Describe the layered style
The essence of a layered style is that the system is structured as a series of layers that are visualised as stacked on top of another. Each layer uses services provided by the layers below (usually just by the layer immediately below). It also supplies services to the layer above.
Describe the peer-to-peer style
The peer-to-peer style resembles the client–server style except that all the components are both clients and servers and any component can request
services from any other component.
An example of peer-to-peer is a streaming music service, where listeners generally get streamed tracks from the nearest peer that can be located by sending a request that hops from one peer to another until the desired track is located
Describe the data-flow style
The data-flow style components are objects or
small independent subprograms (filters) that process a stream of data and pass the results on to other components for further processing. Communication is
unidirectional and uses fixed channels. Each filter has no knowledge of other filters upstream or downstream, but simply accepts the data, processes it and passes it on. The connectors are services, provided by the operating environment, that ‘pipe’ data from one filter to another.
Describe the data-centred style
In the data-centred style there is a data provider that is a centralised store of persistent data. The structure of the data, the types of items and their relationships are stable and change rarely or not at all. There are many clients who are data consumers. Items can be created, queried, updated and destroyed on request.

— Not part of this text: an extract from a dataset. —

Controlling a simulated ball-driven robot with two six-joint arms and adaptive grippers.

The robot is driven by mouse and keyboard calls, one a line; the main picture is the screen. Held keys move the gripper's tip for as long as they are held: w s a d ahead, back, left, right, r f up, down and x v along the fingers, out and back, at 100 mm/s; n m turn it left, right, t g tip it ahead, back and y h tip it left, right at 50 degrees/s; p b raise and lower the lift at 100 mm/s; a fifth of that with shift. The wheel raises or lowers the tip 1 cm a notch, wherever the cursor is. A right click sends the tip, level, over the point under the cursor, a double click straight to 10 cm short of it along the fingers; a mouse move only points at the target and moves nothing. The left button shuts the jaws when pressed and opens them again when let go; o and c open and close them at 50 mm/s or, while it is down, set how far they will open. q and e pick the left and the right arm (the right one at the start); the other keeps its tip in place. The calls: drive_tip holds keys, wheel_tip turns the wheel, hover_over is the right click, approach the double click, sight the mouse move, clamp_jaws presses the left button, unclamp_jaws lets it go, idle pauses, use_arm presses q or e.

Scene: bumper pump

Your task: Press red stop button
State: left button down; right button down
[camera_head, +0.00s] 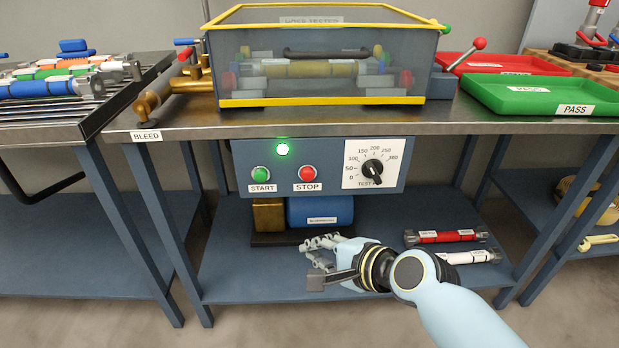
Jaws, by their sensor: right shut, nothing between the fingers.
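The red stop button (307,173) is on the front of the blue control panel (325,190), above a STOP label, left of the dial. My right gripper (313,251) is below the panel, in front of the lower shelf, with its grey fingers pointing left. It is shut and empty. In the picture it lies well below the red button and apart from it. Nothing covers the button. My left gripper is out of view.
A green START button (261,174) sits left of the red one, under a lit green lamp (283,149). A dial (372,171) is at the right. The clear test box (320,75) stands on the bench above. Red and white hoses (447,237) lie on the shelf.

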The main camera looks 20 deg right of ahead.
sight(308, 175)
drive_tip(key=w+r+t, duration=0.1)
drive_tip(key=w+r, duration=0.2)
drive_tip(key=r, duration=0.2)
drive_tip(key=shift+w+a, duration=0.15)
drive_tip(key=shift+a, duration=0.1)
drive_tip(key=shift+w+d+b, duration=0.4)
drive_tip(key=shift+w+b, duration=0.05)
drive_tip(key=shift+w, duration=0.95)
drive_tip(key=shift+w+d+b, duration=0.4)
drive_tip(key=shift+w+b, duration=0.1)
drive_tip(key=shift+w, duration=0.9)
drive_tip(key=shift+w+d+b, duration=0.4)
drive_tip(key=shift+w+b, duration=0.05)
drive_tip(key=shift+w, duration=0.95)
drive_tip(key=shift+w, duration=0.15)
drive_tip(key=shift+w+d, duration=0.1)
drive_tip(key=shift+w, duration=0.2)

There are two forms of the data-centred style:
. If communication is always initiated by clients and the store simply responds to requests it is called database or repository. Typically the components are a database server and clients that access it. The connectors are database queries made via a special database connection. A database holding personnel records is an example of this form, with authorised users being able to log on and submit queries.
. A variant in which the store is active and informs users of changes, so that communication may be initiated from either end, is termed a blackboard.